▸ Written problem: Reproduce each line that includes the word "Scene".

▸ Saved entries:
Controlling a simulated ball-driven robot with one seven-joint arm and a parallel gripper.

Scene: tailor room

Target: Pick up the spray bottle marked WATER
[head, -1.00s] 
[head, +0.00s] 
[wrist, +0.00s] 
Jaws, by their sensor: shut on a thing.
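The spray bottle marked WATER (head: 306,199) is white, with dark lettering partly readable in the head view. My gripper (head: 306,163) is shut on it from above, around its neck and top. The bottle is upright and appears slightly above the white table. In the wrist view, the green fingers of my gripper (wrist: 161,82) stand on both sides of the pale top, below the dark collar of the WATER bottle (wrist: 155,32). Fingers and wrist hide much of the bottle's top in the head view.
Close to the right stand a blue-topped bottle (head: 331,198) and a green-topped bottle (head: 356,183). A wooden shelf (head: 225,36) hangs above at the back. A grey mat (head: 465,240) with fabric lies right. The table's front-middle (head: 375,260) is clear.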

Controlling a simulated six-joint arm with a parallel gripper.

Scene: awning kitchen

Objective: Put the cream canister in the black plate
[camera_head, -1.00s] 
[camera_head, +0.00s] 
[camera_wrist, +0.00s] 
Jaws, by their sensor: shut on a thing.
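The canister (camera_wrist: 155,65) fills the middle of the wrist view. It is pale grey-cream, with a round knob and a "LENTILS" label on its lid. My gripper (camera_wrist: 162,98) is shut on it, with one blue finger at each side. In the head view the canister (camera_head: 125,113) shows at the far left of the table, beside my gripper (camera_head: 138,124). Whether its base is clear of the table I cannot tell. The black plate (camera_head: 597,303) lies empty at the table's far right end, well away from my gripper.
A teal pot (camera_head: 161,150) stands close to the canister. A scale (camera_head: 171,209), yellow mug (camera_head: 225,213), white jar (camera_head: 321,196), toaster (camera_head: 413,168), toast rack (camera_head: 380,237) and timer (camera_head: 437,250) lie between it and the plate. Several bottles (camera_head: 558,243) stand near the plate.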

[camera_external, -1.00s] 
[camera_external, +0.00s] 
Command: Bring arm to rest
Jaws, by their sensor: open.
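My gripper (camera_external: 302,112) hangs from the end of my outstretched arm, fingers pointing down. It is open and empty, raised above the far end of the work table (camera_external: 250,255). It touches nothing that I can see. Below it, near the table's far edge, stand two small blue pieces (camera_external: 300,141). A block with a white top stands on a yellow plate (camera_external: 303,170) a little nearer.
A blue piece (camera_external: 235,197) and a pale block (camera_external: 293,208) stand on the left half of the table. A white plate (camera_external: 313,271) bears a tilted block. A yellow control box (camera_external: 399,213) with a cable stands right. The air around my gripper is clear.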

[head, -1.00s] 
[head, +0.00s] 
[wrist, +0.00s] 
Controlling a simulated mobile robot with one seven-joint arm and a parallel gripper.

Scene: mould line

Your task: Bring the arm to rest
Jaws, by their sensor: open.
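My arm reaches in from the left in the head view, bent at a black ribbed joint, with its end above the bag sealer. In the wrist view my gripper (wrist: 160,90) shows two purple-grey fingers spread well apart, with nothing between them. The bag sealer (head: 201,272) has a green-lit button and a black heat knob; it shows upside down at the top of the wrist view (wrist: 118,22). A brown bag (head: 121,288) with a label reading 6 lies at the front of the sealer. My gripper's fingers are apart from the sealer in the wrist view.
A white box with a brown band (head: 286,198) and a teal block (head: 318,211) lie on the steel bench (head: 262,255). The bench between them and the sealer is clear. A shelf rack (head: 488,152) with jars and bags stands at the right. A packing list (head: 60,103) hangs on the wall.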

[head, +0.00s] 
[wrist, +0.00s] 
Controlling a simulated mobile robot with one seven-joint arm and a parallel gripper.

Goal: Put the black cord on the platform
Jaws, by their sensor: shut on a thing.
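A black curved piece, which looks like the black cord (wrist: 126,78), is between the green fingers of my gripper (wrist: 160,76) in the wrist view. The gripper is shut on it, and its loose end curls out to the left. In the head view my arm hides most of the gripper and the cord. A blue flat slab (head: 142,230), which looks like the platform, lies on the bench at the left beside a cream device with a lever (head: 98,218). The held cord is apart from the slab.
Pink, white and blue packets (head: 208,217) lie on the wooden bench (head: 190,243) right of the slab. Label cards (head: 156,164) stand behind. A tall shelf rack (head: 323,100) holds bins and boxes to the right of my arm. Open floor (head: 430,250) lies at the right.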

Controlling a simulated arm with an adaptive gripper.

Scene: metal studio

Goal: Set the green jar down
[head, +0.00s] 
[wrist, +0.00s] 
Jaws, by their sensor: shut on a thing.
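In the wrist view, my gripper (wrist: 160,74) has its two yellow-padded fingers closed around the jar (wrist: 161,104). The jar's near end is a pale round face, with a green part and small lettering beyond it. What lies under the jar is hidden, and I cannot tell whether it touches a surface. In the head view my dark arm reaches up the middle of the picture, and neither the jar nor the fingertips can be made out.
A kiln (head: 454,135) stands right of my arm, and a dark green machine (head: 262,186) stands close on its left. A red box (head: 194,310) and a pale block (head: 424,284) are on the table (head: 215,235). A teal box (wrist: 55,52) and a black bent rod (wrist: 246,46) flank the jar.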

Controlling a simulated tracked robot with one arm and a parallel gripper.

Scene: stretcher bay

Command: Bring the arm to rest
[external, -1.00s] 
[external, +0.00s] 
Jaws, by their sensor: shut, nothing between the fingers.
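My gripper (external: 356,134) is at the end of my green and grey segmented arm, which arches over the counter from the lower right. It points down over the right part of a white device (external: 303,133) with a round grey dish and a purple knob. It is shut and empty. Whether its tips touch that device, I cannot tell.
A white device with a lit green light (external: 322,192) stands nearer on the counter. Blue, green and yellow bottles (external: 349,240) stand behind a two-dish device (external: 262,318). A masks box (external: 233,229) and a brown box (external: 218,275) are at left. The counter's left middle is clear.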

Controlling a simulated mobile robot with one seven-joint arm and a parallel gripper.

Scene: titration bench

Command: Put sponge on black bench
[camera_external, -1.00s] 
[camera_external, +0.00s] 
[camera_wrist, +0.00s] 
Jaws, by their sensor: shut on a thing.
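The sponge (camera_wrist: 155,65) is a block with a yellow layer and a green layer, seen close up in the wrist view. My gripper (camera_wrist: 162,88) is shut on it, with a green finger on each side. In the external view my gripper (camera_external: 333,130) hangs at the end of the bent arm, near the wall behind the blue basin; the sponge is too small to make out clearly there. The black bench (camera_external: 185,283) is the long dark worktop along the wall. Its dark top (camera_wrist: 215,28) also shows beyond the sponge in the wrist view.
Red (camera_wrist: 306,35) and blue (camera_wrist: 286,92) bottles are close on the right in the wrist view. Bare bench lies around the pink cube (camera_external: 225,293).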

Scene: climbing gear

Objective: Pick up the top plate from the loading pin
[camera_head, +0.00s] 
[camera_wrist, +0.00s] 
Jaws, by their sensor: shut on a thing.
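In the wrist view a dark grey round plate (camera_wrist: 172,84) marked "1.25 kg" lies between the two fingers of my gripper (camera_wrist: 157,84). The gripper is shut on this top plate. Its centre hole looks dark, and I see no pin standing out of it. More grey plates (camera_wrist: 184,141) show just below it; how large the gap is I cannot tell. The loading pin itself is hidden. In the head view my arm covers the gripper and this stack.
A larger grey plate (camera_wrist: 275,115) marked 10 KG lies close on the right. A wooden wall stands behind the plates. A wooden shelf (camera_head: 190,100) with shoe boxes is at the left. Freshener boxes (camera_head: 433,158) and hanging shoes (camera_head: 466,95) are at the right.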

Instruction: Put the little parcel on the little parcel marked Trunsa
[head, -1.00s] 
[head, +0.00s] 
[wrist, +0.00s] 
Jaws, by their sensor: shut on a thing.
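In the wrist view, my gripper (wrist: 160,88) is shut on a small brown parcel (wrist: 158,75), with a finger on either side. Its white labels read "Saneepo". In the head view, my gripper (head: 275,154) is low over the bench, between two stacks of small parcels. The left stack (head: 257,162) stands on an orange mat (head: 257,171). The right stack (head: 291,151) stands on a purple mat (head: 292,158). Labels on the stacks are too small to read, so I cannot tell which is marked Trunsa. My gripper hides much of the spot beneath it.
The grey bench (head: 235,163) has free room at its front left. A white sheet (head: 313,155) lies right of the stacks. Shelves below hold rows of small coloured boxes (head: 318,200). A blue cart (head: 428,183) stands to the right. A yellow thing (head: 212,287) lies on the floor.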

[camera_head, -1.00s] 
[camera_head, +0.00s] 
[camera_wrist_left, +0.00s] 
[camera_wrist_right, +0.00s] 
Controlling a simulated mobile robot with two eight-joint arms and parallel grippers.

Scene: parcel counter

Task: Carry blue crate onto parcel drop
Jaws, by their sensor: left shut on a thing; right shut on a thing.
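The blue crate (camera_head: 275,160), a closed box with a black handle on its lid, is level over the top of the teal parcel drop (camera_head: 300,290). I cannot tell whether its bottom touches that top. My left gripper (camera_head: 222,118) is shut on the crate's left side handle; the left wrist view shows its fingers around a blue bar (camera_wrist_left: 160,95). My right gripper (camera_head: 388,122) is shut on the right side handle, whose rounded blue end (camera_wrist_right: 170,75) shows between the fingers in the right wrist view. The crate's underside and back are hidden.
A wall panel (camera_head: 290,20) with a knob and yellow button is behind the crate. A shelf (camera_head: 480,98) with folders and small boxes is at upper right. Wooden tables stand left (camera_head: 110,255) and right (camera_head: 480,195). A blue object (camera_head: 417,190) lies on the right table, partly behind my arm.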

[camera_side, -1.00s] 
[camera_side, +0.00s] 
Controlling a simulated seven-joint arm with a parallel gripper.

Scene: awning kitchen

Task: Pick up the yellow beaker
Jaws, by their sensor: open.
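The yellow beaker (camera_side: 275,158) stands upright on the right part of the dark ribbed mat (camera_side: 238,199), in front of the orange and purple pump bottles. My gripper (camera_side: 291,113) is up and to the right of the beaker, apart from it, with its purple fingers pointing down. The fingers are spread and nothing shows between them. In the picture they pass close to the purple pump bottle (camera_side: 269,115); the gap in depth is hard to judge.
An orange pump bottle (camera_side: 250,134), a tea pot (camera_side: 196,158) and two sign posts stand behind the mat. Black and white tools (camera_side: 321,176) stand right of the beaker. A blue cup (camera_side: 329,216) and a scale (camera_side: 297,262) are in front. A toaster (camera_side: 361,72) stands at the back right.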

▸ Response to this task:
Scene: tailor room
Scene: awning kitchen
Scene: mould line
Scene: metal studio
Scene: stretcher bay
Scene: titration bench
Scene: climbing gear
Scene: parcel counter
Scene: awning kitchen

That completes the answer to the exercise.